STATED GOAL: From the entries provided below, copy each line that contains the word "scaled".

--

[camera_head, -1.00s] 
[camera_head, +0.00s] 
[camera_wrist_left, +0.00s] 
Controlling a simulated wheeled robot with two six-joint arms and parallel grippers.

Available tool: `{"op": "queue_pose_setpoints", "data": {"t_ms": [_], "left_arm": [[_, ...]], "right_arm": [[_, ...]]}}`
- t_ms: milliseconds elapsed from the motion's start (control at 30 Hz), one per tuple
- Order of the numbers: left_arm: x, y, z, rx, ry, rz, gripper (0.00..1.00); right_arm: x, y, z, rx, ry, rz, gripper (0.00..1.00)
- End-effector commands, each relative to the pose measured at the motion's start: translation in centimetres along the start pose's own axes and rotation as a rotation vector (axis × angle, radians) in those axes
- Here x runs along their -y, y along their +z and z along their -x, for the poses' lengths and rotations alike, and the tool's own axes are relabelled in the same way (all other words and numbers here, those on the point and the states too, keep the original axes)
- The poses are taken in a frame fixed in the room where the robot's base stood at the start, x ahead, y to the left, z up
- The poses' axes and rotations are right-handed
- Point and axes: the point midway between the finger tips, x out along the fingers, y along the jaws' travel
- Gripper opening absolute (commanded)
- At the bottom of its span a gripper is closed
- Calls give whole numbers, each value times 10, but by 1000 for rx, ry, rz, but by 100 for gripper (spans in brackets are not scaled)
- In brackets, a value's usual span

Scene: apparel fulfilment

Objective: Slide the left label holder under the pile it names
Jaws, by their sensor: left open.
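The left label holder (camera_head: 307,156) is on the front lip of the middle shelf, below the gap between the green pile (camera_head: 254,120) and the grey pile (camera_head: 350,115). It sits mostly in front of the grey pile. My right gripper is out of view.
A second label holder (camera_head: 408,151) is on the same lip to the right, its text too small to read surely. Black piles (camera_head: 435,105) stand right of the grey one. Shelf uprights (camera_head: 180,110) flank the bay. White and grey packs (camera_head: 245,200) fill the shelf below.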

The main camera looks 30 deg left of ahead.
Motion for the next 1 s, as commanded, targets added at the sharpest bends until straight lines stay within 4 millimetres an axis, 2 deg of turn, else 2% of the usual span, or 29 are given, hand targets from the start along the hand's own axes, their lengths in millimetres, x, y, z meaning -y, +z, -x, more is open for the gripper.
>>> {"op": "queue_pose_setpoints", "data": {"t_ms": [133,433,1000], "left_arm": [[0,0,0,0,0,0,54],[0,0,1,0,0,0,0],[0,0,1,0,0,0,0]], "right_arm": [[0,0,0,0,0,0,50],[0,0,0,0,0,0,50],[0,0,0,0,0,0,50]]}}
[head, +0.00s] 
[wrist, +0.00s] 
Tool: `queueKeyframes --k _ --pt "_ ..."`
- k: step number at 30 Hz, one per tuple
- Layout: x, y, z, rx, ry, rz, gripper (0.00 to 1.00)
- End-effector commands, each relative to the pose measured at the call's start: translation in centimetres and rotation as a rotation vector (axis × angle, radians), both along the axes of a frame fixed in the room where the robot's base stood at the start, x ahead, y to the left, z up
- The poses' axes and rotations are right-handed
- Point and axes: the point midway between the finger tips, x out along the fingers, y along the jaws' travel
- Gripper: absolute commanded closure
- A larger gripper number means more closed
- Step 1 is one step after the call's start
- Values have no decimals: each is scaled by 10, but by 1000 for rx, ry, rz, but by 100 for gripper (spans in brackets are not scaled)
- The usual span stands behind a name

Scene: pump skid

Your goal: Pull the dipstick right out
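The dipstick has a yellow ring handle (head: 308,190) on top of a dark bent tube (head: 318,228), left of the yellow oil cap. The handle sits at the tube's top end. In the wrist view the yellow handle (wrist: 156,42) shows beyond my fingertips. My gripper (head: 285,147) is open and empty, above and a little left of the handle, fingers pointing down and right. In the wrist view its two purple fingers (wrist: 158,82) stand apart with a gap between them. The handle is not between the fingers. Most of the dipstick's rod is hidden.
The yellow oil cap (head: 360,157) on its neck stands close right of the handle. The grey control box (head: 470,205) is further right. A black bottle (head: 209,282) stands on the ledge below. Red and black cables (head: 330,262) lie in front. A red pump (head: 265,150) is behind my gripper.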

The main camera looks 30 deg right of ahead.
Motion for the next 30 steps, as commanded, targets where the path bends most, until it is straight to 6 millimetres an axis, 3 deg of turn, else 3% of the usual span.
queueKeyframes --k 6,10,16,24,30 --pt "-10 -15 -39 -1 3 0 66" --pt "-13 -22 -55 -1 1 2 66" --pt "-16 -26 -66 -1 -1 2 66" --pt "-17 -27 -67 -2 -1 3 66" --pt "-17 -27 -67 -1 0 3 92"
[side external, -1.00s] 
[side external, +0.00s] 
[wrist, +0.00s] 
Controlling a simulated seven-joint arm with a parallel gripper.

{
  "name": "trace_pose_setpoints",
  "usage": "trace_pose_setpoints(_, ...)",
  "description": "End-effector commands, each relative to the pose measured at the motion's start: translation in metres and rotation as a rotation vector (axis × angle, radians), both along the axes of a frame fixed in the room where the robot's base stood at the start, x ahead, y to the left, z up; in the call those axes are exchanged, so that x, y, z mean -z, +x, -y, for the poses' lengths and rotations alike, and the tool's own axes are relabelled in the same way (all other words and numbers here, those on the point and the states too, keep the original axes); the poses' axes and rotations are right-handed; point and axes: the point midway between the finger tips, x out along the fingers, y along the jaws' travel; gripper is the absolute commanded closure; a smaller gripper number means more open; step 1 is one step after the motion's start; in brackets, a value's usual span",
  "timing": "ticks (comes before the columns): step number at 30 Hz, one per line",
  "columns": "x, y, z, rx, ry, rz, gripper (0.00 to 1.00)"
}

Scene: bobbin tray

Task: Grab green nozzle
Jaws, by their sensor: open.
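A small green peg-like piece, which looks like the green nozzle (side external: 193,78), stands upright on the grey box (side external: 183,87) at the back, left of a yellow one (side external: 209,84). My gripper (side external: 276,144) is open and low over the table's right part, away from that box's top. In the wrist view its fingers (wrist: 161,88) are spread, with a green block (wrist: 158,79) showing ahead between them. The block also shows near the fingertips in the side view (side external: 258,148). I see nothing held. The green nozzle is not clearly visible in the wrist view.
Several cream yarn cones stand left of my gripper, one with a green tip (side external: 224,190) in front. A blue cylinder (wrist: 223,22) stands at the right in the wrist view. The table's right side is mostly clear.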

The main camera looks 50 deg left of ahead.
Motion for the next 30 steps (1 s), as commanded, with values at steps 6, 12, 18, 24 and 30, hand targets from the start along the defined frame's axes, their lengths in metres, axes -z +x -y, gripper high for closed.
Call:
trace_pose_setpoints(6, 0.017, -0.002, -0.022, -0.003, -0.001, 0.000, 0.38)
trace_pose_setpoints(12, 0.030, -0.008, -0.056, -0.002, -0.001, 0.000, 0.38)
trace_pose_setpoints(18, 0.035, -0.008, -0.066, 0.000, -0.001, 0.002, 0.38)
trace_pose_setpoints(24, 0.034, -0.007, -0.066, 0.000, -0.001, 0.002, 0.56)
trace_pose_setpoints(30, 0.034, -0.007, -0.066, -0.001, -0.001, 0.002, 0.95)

--

EXPECTED OUTPUT:
- Calls give whole numbers, each value times 10, but by 1000 for rx, ry, rz, but by 100 for gripper (spans in brackets are not scaled)
- Values have no decimals: each is scaled by 10, but by 1000 for rx, ry, rz, but by 100 for gripper (spans in brackets are not scaled)

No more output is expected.